The 20-year Malaysian Government Securities (MGS) auction in May has seen strong demand, UOB noted, but flagged that the auctions of 15-, 20-, and 30-year Government Investment Issues in the coming months will provide a test on demand for longer-dated bonds, UOB said.

A steeper yield curve in the MGS “could emerge given that the front end is close to fully priced” as the overnight policy rate stays unchanged for some time. “The back end is relatively rich which sets a high bar for inflation surprise as well as the upcoming long end auctions performance,” it said.

A steepening curve happens when the spread between short- and long-term bond yields is widening. That means either yields on long-term bonds are rising faster than that of short-term bonds, or short-term yields are falling faster than long-term yields.

Further, a steepening typically points to stronger economic growth and rising inflation expectations that lead to higher interest rates.
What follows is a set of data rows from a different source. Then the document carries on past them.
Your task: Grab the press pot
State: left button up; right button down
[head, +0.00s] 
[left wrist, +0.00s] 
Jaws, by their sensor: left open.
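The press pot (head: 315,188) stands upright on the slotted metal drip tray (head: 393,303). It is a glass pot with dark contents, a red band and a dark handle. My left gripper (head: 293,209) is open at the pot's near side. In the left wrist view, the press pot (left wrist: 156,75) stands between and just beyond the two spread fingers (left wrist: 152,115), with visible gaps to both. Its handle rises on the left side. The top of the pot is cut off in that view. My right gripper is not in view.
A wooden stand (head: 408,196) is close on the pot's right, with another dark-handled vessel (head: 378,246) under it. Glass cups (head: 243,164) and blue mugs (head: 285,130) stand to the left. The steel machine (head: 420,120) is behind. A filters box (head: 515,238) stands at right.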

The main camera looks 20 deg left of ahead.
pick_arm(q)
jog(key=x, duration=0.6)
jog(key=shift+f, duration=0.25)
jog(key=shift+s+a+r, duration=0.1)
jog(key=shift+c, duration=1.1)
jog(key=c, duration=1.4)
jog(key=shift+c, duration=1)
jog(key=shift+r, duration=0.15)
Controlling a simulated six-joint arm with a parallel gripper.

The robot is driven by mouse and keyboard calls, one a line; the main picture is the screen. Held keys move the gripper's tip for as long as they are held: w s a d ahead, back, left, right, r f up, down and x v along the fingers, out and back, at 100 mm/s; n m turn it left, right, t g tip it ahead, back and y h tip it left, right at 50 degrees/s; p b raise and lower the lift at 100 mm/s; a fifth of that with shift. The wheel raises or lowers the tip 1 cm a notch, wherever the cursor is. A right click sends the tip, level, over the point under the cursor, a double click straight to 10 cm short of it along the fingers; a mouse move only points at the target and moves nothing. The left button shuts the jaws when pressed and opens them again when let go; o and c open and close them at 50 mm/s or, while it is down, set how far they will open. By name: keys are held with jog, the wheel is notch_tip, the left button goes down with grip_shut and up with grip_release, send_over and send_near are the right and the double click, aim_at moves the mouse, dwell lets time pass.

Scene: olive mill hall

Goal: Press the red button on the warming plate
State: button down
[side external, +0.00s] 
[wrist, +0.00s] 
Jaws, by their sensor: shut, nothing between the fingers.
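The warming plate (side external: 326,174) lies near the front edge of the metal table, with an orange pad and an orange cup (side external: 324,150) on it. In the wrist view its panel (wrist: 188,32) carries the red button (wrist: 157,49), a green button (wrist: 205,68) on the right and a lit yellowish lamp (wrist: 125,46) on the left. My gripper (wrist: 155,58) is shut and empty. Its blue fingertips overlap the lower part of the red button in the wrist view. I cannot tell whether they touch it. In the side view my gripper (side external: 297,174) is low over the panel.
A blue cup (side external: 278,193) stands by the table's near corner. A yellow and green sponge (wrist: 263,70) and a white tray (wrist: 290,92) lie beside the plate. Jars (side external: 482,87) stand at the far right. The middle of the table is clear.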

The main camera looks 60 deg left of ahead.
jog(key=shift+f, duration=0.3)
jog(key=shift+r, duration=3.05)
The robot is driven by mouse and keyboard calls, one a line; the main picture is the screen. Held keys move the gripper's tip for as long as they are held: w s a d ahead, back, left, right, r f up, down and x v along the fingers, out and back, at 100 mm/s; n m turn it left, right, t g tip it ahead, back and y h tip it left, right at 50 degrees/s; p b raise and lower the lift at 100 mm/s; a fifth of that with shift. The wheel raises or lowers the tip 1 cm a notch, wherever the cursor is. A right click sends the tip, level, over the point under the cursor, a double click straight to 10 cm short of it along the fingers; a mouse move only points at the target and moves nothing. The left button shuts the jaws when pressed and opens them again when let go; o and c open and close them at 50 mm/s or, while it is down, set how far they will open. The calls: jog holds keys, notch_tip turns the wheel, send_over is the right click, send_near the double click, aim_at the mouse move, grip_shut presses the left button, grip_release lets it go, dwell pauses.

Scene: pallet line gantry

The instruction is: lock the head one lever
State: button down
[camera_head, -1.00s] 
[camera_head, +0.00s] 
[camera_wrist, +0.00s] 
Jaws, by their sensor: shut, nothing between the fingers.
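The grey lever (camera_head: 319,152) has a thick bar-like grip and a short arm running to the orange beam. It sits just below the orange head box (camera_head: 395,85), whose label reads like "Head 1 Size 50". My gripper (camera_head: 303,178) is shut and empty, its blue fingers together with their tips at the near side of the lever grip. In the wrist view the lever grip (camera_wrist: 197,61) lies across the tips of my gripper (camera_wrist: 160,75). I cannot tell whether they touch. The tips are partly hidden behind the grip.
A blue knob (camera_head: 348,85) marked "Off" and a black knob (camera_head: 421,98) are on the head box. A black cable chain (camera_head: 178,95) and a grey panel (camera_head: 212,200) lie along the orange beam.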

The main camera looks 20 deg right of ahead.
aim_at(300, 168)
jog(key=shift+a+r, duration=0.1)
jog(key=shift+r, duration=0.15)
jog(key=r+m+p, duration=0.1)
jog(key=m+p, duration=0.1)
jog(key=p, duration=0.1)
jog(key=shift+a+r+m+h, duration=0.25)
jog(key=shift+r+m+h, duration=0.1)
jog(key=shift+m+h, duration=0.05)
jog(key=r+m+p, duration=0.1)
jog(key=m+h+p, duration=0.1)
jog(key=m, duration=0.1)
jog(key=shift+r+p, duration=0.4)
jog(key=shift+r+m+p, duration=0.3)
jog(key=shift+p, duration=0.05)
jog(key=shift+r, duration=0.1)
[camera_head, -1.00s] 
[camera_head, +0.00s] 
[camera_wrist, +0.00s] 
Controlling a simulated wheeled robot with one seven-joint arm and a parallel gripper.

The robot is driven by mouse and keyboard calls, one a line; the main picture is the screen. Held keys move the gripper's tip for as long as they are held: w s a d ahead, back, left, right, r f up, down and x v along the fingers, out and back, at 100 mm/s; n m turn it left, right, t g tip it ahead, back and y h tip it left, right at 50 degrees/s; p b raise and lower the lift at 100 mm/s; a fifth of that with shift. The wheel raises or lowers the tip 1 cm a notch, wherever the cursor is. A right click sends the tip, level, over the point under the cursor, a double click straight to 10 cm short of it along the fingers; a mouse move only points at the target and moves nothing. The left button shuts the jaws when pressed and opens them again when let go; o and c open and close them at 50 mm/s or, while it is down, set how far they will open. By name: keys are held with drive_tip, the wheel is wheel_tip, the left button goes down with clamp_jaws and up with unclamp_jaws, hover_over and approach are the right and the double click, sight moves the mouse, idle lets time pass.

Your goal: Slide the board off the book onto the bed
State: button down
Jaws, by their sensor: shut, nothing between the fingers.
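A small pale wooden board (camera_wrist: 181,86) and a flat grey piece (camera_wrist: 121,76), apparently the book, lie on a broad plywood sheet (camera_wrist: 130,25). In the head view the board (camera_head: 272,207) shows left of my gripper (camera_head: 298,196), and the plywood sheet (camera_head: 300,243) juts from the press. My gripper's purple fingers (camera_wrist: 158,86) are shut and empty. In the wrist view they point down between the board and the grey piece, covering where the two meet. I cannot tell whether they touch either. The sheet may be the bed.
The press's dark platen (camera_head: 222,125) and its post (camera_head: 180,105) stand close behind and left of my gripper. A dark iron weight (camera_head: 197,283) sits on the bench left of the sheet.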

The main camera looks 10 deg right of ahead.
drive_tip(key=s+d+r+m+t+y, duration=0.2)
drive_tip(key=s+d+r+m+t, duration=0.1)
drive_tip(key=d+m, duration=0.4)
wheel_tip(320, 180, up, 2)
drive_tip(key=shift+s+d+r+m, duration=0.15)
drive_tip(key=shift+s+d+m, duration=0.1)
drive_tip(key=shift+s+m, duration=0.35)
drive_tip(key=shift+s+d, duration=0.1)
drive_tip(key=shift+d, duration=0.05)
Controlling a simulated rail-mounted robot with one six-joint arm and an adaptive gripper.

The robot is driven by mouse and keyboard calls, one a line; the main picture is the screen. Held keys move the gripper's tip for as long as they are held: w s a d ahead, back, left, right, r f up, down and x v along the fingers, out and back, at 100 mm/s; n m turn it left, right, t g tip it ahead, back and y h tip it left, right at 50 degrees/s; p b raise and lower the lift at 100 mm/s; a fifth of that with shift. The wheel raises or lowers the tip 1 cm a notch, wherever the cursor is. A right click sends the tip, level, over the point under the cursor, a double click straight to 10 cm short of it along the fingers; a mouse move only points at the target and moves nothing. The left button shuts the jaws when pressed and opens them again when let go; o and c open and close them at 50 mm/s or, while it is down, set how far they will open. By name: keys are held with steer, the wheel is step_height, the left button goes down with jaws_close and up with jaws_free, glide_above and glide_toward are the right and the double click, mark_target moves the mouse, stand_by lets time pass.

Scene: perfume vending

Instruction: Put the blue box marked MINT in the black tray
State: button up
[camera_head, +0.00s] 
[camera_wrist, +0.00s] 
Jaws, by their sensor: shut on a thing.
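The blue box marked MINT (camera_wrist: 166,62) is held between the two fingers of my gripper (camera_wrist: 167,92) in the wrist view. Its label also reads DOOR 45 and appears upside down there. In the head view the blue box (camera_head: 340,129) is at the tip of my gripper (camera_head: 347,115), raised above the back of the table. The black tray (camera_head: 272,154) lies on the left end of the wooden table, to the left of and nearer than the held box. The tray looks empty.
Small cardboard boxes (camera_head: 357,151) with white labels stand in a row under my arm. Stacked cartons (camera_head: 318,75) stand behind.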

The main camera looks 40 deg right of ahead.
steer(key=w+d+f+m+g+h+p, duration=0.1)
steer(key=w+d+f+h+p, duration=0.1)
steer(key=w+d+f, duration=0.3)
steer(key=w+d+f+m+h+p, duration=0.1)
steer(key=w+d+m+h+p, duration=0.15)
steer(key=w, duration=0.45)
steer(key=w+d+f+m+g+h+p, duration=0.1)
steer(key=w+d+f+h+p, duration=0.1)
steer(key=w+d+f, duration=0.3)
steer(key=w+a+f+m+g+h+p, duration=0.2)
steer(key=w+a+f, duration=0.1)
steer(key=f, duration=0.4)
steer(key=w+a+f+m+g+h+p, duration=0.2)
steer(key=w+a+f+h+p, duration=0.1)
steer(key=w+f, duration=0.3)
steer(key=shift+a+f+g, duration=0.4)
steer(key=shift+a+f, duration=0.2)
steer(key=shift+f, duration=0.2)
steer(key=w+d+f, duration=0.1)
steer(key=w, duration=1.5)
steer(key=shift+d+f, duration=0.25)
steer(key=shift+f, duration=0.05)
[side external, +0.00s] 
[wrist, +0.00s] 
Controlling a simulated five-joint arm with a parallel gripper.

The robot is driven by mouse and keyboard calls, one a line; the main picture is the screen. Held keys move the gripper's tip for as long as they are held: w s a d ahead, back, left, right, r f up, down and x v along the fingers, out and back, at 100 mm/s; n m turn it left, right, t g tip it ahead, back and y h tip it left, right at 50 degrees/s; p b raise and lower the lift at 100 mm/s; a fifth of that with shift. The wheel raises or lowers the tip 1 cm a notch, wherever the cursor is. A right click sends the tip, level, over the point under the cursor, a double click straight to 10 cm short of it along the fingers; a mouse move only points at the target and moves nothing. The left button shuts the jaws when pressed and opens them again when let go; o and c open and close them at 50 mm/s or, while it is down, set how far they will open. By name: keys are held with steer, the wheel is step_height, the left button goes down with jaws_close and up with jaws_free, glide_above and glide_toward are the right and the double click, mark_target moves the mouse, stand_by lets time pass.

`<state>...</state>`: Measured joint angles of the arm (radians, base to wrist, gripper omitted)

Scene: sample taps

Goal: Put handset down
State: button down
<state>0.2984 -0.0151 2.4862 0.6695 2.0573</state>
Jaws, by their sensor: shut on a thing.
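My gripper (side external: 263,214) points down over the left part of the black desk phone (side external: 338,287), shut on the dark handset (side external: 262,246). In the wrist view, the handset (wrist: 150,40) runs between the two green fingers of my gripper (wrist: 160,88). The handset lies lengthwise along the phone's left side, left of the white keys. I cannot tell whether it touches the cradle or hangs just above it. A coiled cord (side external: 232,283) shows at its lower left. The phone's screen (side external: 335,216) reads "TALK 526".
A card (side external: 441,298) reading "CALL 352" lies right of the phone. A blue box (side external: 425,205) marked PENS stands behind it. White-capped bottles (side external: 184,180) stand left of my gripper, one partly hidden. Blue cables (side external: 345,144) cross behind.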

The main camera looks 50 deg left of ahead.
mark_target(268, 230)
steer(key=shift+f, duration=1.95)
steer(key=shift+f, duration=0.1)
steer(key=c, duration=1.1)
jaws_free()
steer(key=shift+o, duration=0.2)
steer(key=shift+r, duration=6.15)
Bond yields and prices move inversely.

This year’s bond auctions have performed better than 2023’s averages with longer maturities of 15 years and more commanding higher bid-to-cover ratios than that of shorter maturities, UOB noted.

Bid-to-cover ratios, a measure of demand from investors, have ranged from 1.7 times to 4.4 times so far this year. The latest MGS issue that matured in May 2044 drew a bid-to-cover ratio of 3.09 times with average yield of 4.18%.

“Any slippage may induce the market to seek a deeper concession in order to absorb further duration,” UOB said, adding that the “mid-curve could also richen further in this backdrop”.

UOB is forecasting the yield on 10-year MGS to fall towards 3.88% by June, 3.83% by September and 3.78% by December.

The yield on the benchmark paper maturing in November 2033 closed at 3.91% on Tuesday and has risen 17 basis points, or 0.17 percentage point, so far this year, tracking the spike in yields of US Treasury as strong growth and high inflation in the world’s largest economy pushed the Federal Reserve to delay rate cuts.